Türklerle Kürtlerin birarada ve barış içinde yaşaması, bu coğrafyada “önce insan” olmaktan geçiyor hiç kuşkusuz. “İnsan kimliği” kayboldukça, diğer kimlikler ideolojilerin yörüngesine giriyor; ayrımcılıktan düşmanlığa uzanan yollar dönüp dolaşıp çatışma ve ölüm getiriyor.
Kin ve nefretin ele geçirdiği, sadece omurilik tarafından yönetilen kafalar… Ve bu şekilde dizayn edilen kafaları kullanarak, adına iktidar mücadelesi denilen kanlı oyunu oynayanlar… Ve en acısı, bu süreçte hayatları çalınan insanlar…
Hukuk ve adalet yoksa, insanlar bunların önünde eşit değilse, barış da yoktur. O vakit her odak, kendi gücü nisbetinde adına adalet dediği rövanşı, cezayı, intikamı reva görür.
“Mukabele-i bilmisil”den yani “aynen karşılık verme”den, “misliyle cezalandırma”ya yani “iki katı ödetme”tehditlerine geldiğimiz şu günlerde; bir taraftan da “çözüm süreci” adı verilen bir kavram hayata geçirilmeye çalışılıyor. Şimdiki zamanın herkese dayattığı şartlar o kadar ağır ki, kimsenin tarihle marihle uğraşacak hâli yok. Protesto gösterilerinde insanlar vuruluyor, hatta linç ediliyor. Bingöl’de “yargısız infaz” yapılıyor; Yüksekova’da çarşı iznine çıkmış, askerlik görevini yapan insanlar pusuya düşürülerek öldürülüyor.
Yakın tarihimizde yaşanan benzeri hadiselerin ördüğü, yüklü bir “faili meçhul geçmiş”imiz var. Büyük çoğunluğu devlete ve örgüte ait günahlar, maalesef “anonimleşmiş” artık. Oysa eskiye sünger çekerek değil, ancak geçmişle hesaplaşarak bir rahatlama sağlanabilir. Yaralar deşilmeden sağalmaz.
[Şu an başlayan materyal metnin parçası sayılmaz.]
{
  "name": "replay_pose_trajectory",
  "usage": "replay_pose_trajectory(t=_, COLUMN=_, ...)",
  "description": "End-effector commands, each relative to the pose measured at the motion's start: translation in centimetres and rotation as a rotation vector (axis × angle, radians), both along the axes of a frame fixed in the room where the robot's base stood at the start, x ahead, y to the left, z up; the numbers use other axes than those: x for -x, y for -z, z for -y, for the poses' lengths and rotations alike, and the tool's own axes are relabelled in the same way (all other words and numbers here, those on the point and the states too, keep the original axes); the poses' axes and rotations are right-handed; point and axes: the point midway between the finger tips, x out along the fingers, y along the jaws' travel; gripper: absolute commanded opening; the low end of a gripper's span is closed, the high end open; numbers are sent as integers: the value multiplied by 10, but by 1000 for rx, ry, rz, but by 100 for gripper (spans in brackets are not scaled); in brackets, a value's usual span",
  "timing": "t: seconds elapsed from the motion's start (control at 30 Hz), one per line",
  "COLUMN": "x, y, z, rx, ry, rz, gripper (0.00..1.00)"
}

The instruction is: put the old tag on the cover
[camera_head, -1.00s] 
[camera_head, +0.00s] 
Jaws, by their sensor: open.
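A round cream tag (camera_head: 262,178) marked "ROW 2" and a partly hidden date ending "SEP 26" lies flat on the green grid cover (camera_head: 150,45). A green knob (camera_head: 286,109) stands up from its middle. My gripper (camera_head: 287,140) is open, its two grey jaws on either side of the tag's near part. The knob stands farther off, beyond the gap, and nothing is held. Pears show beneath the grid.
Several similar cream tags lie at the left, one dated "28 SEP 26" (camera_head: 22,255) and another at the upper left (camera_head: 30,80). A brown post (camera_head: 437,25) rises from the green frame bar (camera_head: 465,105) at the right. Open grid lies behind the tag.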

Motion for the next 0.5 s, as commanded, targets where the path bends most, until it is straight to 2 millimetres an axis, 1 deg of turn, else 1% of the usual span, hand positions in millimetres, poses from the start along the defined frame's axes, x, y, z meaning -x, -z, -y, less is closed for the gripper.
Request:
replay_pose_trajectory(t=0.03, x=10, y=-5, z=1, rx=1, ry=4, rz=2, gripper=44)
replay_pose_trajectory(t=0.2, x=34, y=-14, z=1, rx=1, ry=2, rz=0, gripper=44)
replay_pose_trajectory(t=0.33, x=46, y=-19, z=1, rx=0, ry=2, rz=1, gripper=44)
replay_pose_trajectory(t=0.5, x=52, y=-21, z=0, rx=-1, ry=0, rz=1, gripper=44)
Bu toprakların özellikle yakın tarihte tanık olduğu cinayet ve katliamlar, bunları gerçekleştirenlerin yanına kâr kaldı. Ve daha da kötüsü bunlar bir “yanına kâr kalma kültürü” (culture of impunity) oluşturdu. Cezasız kalan suçlara tanık olan, bunları duyan yeni nesiller de hem cezasız kalan yeni suçlar işlediler hem adaleti kendilerince sağladılar. Devlet görevlileri tarafından işlenen suçlar da aynı şekilde korkunç bir hafıza, meşruiyet, gelenek yarattı.
Osmanlı döneminden “Yeni Türkiye”ye yatay geçiş yapmak isteyenler de, Cumhuriyeti sadece sevaplarını sayarak yaşatabileceklerini düşünenler de, kimlik siyasetinin dar kalıpları içerisinde reaksiyoner bir milliyetçilik üretenler de, kalıcı bir barışın tarafı olamazlar. Günlük politika, iktidar kavgası, siyasi ikbal ve paranın değersizleştirdiği, tarihsizleştirilen, ölen-öldüren insanlar olarak mı yaşayacağız; yoksa Türk ve Kürt olmaktan önce insan olduğumuzu hatırlayarak, birarada kardeşçe bir gelecek için mi çalışacağız?
Uygarlığın, dostluğun, acıları bal eyleyip hayata sarılmanın gerekliliğini, Saltanatın Cumhuriyete mirası 103 yaşındaki Ulviye Tur Hanımefendi örneklendiriyor 18. sayfamızda. Acılara, güçlüklere karşın huzur ve mutlulukla geçirilmiş bir asrı, yaşamöyküsünde özetliyor. Biz de sevgiyi, barışı aramaktan vazgeçmeyelim.